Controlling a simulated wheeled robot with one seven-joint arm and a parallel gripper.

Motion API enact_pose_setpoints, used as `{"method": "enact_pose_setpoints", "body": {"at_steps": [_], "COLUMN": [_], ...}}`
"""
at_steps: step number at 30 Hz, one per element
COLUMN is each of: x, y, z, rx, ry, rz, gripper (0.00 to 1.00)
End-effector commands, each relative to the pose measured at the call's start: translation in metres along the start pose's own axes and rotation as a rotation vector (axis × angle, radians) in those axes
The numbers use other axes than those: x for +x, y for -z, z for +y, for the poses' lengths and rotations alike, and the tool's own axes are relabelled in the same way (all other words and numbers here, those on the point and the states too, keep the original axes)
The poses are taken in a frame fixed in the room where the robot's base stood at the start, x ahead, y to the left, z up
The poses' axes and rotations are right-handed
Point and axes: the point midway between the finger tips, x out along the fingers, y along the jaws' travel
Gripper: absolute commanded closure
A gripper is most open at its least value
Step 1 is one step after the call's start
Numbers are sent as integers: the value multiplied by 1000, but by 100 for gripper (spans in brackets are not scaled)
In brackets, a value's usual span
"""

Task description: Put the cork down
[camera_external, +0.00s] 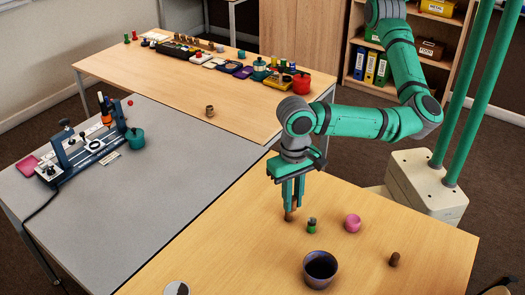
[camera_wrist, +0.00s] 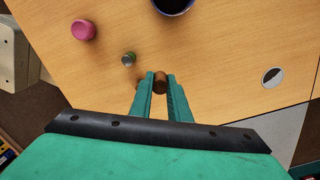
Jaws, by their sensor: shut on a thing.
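My gripper (camera_external: 290,207) is green and points down over the front wooden table (camera_external: 230,235). Its fingers are shut on a small brown cork (camera_external: 289,215). In the wrist view the cork (camera_wrist: 160,84) sits between the two fingertips (camera_wrist: 160,88). The cork is low, close to the tabletop; I cannot tell whether it touches the wood. The fingers hide part of it.
A dark bowl (camera_external: 320,269) and a brown piece (camera_external: 394,259) are nearer the front. A round disc (camera_external: 177,288) lies front left. Clear wood lies left of my gripper.

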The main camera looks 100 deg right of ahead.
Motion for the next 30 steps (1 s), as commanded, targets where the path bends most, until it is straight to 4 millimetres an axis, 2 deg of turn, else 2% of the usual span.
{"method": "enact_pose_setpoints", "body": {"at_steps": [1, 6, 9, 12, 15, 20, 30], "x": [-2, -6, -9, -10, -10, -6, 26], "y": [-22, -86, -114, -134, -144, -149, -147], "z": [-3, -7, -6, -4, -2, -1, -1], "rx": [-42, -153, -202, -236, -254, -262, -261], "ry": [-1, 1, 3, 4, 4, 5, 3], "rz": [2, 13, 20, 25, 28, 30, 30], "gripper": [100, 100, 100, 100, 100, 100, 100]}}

────────────────────

* [Your objective] Every line of the data should be copied as it stands, without the images.

* [In response]
Controlling a simulated wheeled robot with one seven-joint arm and a parallel gripper.

Motion API enact_pose_setpoints, used as `{"method": "enact_pose_setpoints", "body": {"at_steps": [_], "COLUMN": [_], ...}}`
"""
at_steps: step number at 30 Hz, one per element
COLUMN is each of: x, y, z, rx, ry, rz, gripper (0.00 to 1.00)
End-effector commands, each relative to the pose measured at the call's start: translation in metres along the start pose's own axes and rotation as a rotation vector (axis × angle, radians) in those axes
The numbers use other axes than those: x for +x, y for -z, z for +y, for the poses' lengths and rotations alike, and the tool's own axes are relabelled in the same way (all other words and numbers here, those on the point and the states too, keep the original axes)
The poses are taken in a frame fixed in the room where the robot's base stood at the start, x ahead, y to the left, z up
The poses' axes and rotations are right-handed
Point and axes: the point midway between the finger tips, x out along the fingers, y along the jaws' travel
Gripper: absolute commanded closure
A gripper is most open at its least value
Step 1 is one step after the call's start
Numbers are sent as integers: the value multiplied by 1000, but by 100 for gripper (spans in brackets are not scaled)
In brackets, a value's usual span
"""

Task description: Put the cork down
[camera_external, +0.00s] 
[camera_wrist, +0.00s] 
Jaws, by their sensor: shut on a thing.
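My gripper (camera_external: 290,207) is green and points down over the front wooden table (camera_external: 230,235). Its fingers are shut on a small brown cork (camera_external: 289,215). In the wrist view the cork (camera_wrist: 160,84) sits between the two fingertips (camera_wrist: 160,88). The cork is low, close to the tabletop; I cannot tell whether it touches the wood. The fingers hide part of it.
A dark bowl (camera_external: 320,269) and a brown piece (camera_external: 394,259) are nearer the front. A round disc (camera_external: 177,288) lies front left. Clear wood lies left of my gripper.

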The main camera looks 100 deg right of ahead.
Motion for the next 30 steps (1 s), as commanded, targets where the path bends most, until it is straight to 4 millimetres an axis, 2 deg of turn, else 2% of the usual span.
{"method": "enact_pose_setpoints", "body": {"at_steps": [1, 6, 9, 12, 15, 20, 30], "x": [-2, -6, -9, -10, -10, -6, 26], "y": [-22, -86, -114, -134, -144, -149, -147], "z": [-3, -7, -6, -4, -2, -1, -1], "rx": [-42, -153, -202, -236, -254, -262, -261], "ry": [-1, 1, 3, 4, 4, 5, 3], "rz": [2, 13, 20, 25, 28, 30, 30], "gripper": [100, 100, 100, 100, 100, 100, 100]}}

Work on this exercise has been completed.